[start of Collected material]

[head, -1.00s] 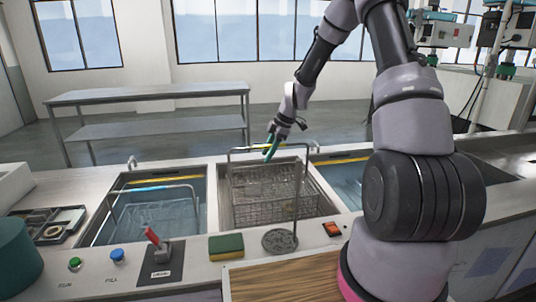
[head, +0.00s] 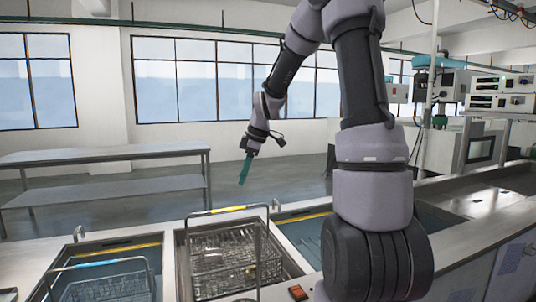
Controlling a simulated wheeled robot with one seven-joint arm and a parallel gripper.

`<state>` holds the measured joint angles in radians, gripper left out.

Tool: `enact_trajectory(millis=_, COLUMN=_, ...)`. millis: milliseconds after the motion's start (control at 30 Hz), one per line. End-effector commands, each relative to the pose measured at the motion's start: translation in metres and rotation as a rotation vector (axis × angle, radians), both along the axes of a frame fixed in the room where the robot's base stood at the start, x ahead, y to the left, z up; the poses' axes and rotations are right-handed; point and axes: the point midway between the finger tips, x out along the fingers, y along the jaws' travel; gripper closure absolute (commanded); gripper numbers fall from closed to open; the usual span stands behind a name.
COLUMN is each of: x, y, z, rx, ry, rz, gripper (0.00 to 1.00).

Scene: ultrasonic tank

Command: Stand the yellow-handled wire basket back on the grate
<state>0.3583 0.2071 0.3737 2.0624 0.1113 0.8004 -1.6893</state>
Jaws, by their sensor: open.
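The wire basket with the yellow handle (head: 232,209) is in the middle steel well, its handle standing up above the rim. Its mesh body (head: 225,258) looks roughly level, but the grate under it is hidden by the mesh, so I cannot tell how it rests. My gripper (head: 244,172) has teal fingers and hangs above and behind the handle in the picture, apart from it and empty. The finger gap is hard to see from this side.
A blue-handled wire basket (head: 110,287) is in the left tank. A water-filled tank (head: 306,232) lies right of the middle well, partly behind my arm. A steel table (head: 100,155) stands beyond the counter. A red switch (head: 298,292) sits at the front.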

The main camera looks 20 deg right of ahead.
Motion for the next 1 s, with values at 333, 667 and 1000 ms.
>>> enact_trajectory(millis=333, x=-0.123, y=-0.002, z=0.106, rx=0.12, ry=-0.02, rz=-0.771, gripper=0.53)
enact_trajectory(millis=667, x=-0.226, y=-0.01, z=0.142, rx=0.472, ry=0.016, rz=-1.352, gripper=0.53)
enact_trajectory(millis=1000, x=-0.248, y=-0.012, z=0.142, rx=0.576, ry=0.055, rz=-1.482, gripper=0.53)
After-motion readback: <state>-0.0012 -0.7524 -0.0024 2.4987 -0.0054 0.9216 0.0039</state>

[end of Collected material]

• [Required work]: Gather every line from the listing above in which the word "joint" appears.

• [Reply]:
Controlling a simulated wheeled robot with one seven-joint arm and a parallel gripper.
`<state>` holds the measured joint angles in radians, gripper left out.

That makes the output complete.